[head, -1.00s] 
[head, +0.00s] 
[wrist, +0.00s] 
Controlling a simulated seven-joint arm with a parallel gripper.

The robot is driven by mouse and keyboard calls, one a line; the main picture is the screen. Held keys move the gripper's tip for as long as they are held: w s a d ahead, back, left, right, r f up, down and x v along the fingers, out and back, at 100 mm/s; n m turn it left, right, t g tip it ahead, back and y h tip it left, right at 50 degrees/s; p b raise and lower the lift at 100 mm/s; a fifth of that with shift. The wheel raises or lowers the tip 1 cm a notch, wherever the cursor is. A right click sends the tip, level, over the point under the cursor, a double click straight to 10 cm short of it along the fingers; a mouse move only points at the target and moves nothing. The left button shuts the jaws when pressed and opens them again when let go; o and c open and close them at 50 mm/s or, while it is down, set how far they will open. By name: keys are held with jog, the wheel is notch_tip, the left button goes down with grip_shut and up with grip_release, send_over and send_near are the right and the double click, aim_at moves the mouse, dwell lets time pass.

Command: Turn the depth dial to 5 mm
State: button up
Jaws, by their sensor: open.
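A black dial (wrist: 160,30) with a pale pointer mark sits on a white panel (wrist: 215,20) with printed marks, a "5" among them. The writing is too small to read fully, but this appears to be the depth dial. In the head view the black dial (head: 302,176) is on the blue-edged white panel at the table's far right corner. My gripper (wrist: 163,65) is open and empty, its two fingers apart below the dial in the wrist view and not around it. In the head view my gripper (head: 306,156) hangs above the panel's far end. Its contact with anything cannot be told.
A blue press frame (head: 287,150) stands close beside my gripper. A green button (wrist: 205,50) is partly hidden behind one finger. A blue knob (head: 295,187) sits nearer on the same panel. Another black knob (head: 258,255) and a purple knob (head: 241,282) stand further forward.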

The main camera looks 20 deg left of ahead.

• [Short problem] Extract the listing in its entirety, matching it exactly.

• [Full answer]
[head, -1.00s] 
[head, +0.00s] 
[wrist, +0.00s] 
Controlling a simulated seven-joint arm with a parallel gripper.

The robot is driven by mouse and keyboard calls, one a line; the main picture is the screen. Held keys move the gripper's tip for as long as they are held: w s a d ahead, back, left, right, r f up, down and x v along the fingers, out and back, at 100 mm/s; n m turn it left, right, t g tip it ahead, back and y h tip it left, right at 50 degrees/s; p b raise and lower the lift at 100 mm/s; a fifth of that with shift. The wheel raises or lowers the tip 1 cm a notch, wherever the cursor is. A right click sends the tip, level, over the point under the cursor, a double click straight to 10 cm short of it along the fingers; a mouse move only points at the target and moves nothing. The left button shuts the jaws when pressed and opens them again when let go; o and c open and close them at 50 mm/s or, while it is down, set how far they will open. By name: keys are held with jog, the wheel is notch_tip, the left button goes down with grip_shut and up with grip_release, send_over and send_near are the right and the double click, aim_at moves the mouse, dwell lets time pass.

Command: Turn the depth dial to 5 mm
State: button up
Jaws, by their sensor: open.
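A black dial (wrist: 160,30) with a pale pointer mark sits on a white panel (wrist: 215,20) with printed marks, a "5" among them. The writing is too small to read fully, but this appears to be the depth dial. In the head view the black dial (head: 302,176) is on the blue-edged white panel at the table's far right corner. My gripper (wrist: 163,65) is open and empty, its two fingers apart below the dial in the wrist view and not around it. In the head view my gripper (head: 306,156) hangs above the panel's far end. Its contact with anything cannot be told.
A blue press frame (head: 287,150) stands close beside my gripper. A green button (wrist: 205,50) is partly hidden behind one finger. A blue knob (head: 295,187) sits nearer on the same panel. Another black knob (head: 258,255) and a purple knob (head: 241,282) stand further forward.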

The main camera looks 20 deg left of ahead.

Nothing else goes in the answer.